It's Not Over Until the Canary Sings: Pigeon P. I. by Meg McLaren
BUSINESS WAS SLOW, JUST THE WAY I LIKED IT.
MY PARTNER STANLEY HAD SKIPPED TOWN A WHILE BACK, SO I'D DECIDED TO TAKE THINGS EASY.
Murray McMurray, Pigeon Private Eye, is taking a break from the gumshoe business since his sidekick Stanley flew the coop, loafing around on the street corner and letting the local cops do the leg work.
But there's a tiny tipster shadowing the retired P.I., a little yellow canary named Vee, telling a sad story of a dastardly avian abduction. Her feathered friends had been bird-napped right out of their cages, and she alone has flown to tell the tale. She begs Murray to take the case, but despite the plaintive photos of her missing pals on the front of milk cartons, Private Eye Murray demurs.

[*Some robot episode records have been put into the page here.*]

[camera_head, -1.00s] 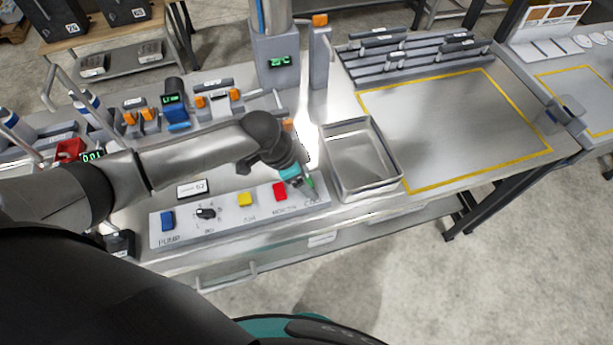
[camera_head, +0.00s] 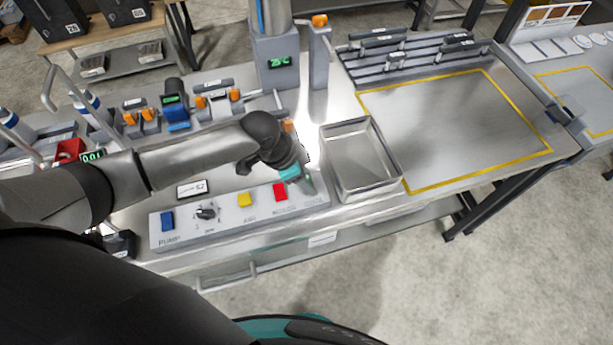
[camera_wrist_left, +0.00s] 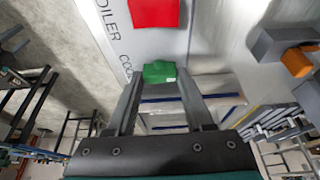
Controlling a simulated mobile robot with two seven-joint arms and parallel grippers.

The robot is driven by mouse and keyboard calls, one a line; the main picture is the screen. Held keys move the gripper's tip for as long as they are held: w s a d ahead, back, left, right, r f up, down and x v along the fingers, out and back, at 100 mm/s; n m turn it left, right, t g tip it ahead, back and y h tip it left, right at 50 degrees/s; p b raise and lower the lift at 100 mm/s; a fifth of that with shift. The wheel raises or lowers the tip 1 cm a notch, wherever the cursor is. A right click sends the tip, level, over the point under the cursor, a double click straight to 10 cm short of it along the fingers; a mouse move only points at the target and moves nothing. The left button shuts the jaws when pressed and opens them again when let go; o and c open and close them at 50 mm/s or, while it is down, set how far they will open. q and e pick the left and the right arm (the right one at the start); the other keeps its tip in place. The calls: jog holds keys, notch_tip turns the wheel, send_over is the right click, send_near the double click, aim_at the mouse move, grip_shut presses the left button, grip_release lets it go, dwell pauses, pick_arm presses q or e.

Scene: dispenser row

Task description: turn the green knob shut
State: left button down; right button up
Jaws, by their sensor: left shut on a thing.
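The green knob (camera_wrist_left: 159,72) sits between my left gripper's fingers in the left wrist view, beside panel lettering that starts "COO". My left gripper (camera_wrist_left: 158,78) is shut on the knob. In the head view my left gripper (camera_head: 303,180) is at the right end of the grey control panel (camera_head: 228,228). The knob is mostly hidden there by the fingers. My right gripper is not in view.
The red button (camera_head: 280,192) is just left of the gripper, with the yellow button (camera_head: 244,199), a black dial (camera_head: 206,212) and the blue button (camera_head: 168,220) further left. An empty metal tray (camera_head: 360,190) stands close on the right.

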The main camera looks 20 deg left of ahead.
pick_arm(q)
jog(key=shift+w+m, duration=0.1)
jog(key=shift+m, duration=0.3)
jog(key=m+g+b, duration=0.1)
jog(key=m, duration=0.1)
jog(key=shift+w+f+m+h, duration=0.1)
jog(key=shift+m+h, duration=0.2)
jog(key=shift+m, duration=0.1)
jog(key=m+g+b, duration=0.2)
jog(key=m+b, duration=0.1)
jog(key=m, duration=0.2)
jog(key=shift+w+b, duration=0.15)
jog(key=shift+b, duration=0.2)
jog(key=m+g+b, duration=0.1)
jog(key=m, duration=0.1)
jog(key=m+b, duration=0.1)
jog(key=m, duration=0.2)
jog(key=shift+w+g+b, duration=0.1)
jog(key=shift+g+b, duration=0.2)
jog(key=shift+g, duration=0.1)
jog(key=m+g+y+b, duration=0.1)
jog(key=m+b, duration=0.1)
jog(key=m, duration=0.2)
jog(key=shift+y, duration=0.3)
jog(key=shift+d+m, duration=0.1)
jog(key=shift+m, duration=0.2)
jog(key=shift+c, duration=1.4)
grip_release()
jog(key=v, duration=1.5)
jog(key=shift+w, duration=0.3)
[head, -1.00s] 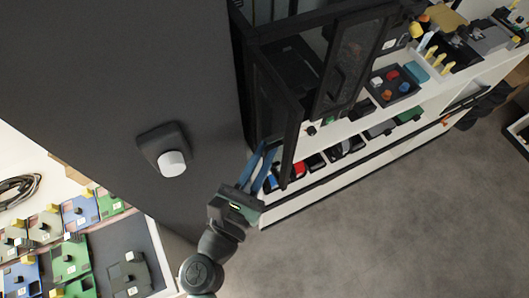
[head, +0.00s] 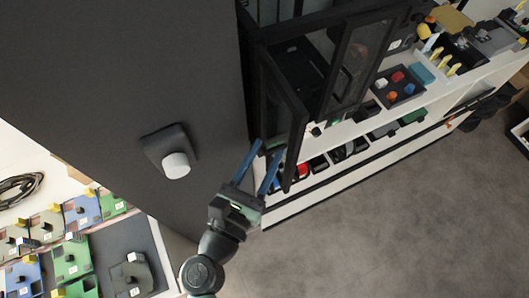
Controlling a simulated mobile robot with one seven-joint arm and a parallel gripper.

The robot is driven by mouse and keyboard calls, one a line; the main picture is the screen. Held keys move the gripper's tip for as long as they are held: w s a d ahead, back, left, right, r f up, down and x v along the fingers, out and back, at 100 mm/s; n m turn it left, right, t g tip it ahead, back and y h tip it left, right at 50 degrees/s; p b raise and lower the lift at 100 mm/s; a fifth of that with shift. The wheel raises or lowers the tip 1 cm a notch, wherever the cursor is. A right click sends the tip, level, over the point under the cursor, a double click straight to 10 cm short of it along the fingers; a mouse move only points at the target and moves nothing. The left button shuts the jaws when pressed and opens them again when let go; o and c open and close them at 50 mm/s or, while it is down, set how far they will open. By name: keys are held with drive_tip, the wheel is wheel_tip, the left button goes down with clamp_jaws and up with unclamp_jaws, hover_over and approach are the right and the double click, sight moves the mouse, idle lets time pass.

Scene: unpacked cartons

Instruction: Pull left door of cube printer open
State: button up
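The cube printer (head: 300,62) is a black-framed cabinet at upper centre. Its left door (head: 299,112) is a dark framed panel that stands ajar, angled out toward me. The right door (head: 357,62), with a glass pane, also stands out from the body. My gripper (head: 270,147) reaches up from below with its two blue fingers spread apart. The fingertips are at the lower part of the left door, one to the left and one by the door's frame. The door partly covers the tip of the right finger, and I cannot tell whether it touches.
A large dark panel with a white knob (head: 176,165) fills the left. A white shelf (head: 352,140) with bins and small parts runs behind the doors. Boards (head: 70,260) lie at lower left. The grey floor (head: 390,230) at lower right is clear.

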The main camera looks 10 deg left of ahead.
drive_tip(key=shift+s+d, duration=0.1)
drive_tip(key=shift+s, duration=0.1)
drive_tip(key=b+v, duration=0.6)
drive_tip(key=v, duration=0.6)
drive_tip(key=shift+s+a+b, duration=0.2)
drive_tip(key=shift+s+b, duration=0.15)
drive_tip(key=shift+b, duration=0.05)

But then little Vee goes missing as well, The police chief is too distracted rounding up dropped donuts to investigate a missing chick. But Murray's a veteran P. I. with a beak for incriminating evidence.
Word on the wire was that birds had been going missing all over.

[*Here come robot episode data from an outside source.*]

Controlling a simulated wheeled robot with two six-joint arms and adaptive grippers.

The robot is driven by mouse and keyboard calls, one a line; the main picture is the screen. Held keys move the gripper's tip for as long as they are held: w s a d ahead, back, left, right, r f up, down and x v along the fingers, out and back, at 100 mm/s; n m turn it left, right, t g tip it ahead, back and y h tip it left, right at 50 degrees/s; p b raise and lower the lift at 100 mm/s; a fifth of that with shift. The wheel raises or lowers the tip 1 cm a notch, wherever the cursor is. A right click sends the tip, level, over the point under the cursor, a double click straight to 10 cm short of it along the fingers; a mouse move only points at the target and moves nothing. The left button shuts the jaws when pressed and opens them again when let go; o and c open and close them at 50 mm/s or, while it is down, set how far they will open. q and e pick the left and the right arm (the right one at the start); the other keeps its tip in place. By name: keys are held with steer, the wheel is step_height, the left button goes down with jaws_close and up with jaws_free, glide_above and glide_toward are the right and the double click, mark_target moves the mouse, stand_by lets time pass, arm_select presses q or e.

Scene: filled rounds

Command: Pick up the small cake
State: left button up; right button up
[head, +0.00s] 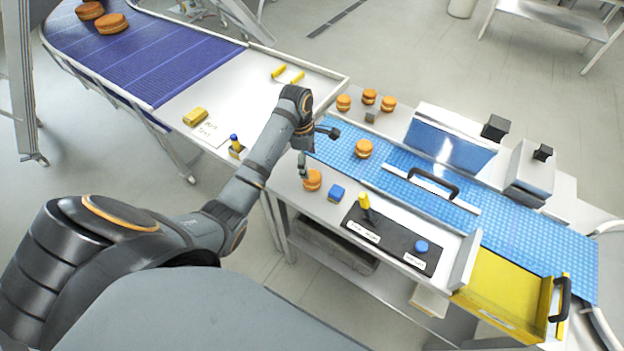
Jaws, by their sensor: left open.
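Several small round orange-brown cakes with a pale filling are in view. One small cake (312,180) sits on the light tabletop in front of the blue belt. My left gripper (318,149) is open just behind and above this cake. One dark finger reaches down close to the cake and the other points right over the belt. I cannot tell whether the near finger touches the cake. Another small cake (364,148) lies on the blue belt (520,232), right of the gripper. My right gripper is out of view.
Behind the belt are more small cakes (369,96). A metal hood (450,138) and yellow tray (505,290) stand right. Larger cakes (111,24) ride a dark-blue conveyor.

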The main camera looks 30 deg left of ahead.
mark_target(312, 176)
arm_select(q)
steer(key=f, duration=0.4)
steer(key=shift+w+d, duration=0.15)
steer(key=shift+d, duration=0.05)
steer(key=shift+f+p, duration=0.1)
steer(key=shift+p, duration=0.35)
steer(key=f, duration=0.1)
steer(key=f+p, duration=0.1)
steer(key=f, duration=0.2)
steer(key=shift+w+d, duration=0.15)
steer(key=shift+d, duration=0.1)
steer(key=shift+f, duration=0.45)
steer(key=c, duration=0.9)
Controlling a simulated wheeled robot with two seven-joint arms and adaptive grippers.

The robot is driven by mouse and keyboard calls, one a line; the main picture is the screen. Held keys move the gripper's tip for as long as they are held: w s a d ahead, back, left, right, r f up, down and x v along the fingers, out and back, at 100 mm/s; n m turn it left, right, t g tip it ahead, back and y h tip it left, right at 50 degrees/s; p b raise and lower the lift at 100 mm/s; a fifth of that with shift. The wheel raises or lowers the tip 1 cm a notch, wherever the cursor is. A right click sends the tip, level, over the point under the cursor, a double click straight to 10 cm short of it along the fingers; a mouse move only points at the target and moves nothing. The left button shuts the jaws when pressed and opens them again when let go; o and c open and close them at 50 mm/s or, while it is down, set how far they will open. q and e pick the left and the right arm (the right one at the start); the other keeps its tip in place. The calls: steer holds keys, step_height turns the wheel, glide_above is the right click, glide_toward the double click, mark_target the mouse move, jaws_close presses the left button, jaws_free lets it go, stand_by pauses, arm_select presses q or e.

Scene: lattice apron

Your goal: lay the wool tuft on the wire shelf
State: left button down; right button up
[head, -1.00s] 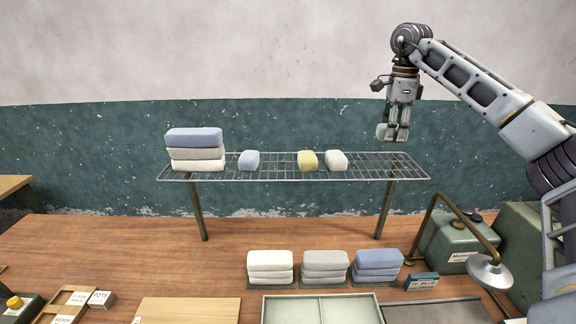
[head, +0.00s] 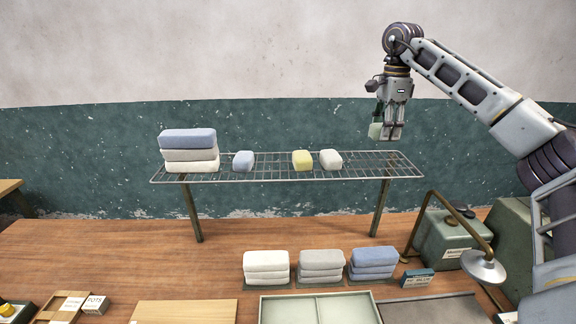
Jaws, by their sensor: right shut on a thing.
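My right gripper (head: 387,132) is shut on a pale green wool tuft (head: 375,131), which shows at the left side of the fingers. It holds the tuft in the air, above the right end of the wire shelf (head: 270,178) in the picture; the exact depth is hard to tell. The tuft is partly hidden by the fingers. On the shelf, a blue tuft (head: 243,160), a yellow tuft (head: 303,160) and a white tuft (head: 331,159) lie apart in a row. My left gripper is out of view.
Folded pads (head: 188,154) are stacked on the shelf's left end. The shelf's right part is bare. White (head: 266,266), grey (head: 321,264) and blue (head: 373,262) stacks stand in front on the bench. A lamp (head: 484,266) and a green box (head: 452,240) are at right.

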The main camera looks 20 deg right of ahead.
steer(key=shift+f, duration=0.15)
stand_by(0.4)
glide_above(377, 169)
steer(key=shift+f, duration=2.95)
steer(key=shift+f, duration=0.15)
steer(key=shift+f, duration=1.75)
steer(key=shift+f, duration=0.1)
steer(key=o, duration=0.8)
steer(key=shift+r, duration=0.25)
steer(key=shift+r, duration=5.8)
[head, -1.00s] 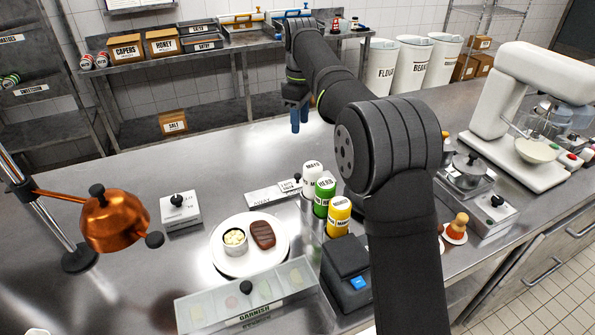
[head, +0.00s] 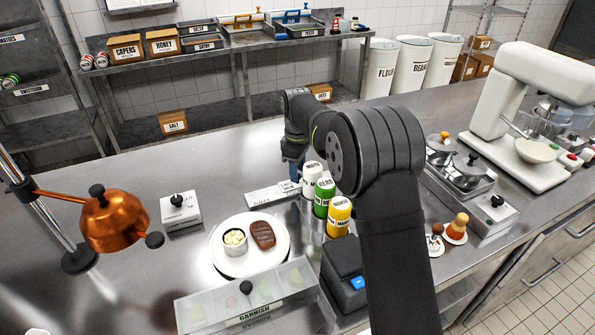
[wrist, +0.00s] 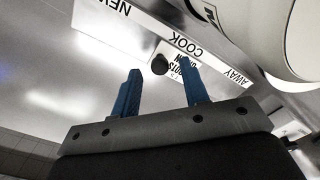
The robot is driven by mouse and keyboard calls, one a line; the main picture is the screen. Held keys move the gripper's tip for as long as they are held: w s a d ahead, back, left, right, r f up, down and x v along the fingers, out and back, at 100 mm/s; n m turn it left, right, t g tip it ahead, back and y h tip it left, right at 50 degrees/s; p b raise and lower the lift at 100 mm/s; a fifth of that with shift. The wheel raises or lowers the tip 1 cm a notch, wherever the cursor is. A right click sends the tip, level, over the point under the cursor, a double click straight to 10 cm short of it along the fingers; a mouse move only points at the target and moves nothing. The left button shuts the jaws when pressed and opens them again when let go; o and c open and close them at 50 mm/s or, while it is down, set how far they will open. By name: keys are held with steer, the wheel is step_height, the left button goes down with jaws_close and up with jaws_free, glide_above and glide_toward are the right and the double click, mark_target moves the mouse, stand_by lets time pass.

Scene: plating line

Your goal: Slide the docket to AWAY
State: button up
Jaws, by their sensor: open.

All the tweets from the street say that the perps are after plumage, and Murray's trained eyes soon spot a trail of tiny feathers.

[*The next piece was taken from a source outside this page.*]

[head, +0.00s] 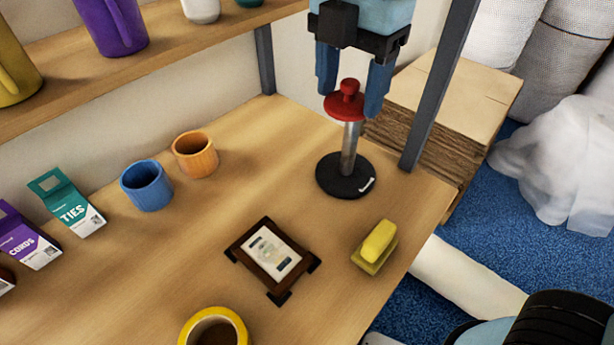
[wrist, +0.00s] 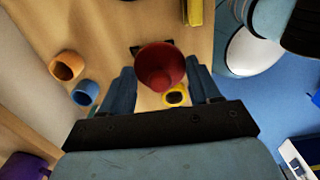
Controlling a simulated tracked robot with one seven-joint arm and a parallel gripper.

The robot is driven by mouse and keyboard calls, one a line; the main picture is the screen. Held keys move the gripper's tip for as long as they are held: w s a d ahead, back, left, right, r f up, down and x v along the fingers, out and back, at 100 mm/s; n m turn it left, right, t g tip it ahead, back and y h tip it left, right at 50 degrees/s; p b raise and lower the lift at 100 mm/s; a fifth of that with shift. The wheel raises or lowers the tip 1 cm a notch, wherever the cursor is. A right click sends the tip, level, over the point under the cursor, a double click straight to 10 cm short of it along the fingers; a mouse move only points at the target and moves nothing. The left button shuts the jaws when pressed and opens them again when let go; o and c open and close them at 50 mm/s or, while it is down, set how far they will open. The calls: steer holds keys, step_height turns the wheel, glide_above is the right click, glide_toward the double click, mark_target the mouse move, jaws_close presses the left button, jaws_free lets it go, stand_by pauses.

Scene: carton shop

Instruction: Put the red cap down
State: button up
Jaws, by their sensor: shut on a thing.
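The red cap (head: 343,105), a round disc with a knob on top, is held between the fingertips of my gripper (head: 351,95). In the wrist view, the red cap (wrist: 160,68) sits between my two fingers (wrist: 161,83). In the head view it appears at the top of a metal post (head: 349,148) that rises upright from a round black base (head: 345,178). I cannot tell whether the cap rests on the post or is just above or in front of it. The cap hides the post's top.
On the wooden table (head: 210,235) are a blue mug (head: 147,186), an orange mug (head: 195,155), cartons (head: 68,203), a framed card (head: 272,255), a yellow sponge (head: 377,243) and a yellow tape roll (head: 213,325). A dark shelf upright (head: 437,90) stands right of my gripper.

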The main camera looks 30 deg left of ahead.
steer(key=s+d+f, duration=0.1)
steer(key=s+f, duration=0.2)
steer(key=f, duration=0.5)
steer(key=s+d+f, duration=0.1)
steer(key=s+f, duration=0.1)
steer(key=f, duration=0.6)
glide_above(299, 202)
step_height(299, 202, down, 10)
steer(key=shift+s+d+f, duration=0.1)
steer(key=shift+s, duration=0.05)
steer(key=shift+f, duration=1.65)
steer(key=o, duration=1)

The evidence pointed to the Red Herring Bar and Grill (next door to Bird Bath and Beyond).
Is the hard-boiled sleuth about to crack the case as he tracks down the evil plumage-hoarding perp in his lair, or will the criminal capo cook his goose? In Meg McLaren's forthcoming Pigeon P.I. (Houghton Mifflin Clarion, 2017), the author takes gleeful full charge of a passel of crime noir tropes with a flock of puns and wordplay that will particularly please older primary grade readers familiar with detective lingo. And in her artwork McLaren provides plenty of visual humor to keep youngsters peering at the pages, beginning with her endpapers with allusions to crime novels about Sherstork Holmes, Duck Tracy, and Monsieur Parrot' to her storefront birdhouse businesses such as Legal Eagles and Mockingbird's Joke Shop. This one will be great fun for adults who will find the parody of the Private Eye paradigm a egg-cellent incentive to read this one aloud.
Labels: Birds--Fiction, Mystery and Detective Stories (Grades K-3)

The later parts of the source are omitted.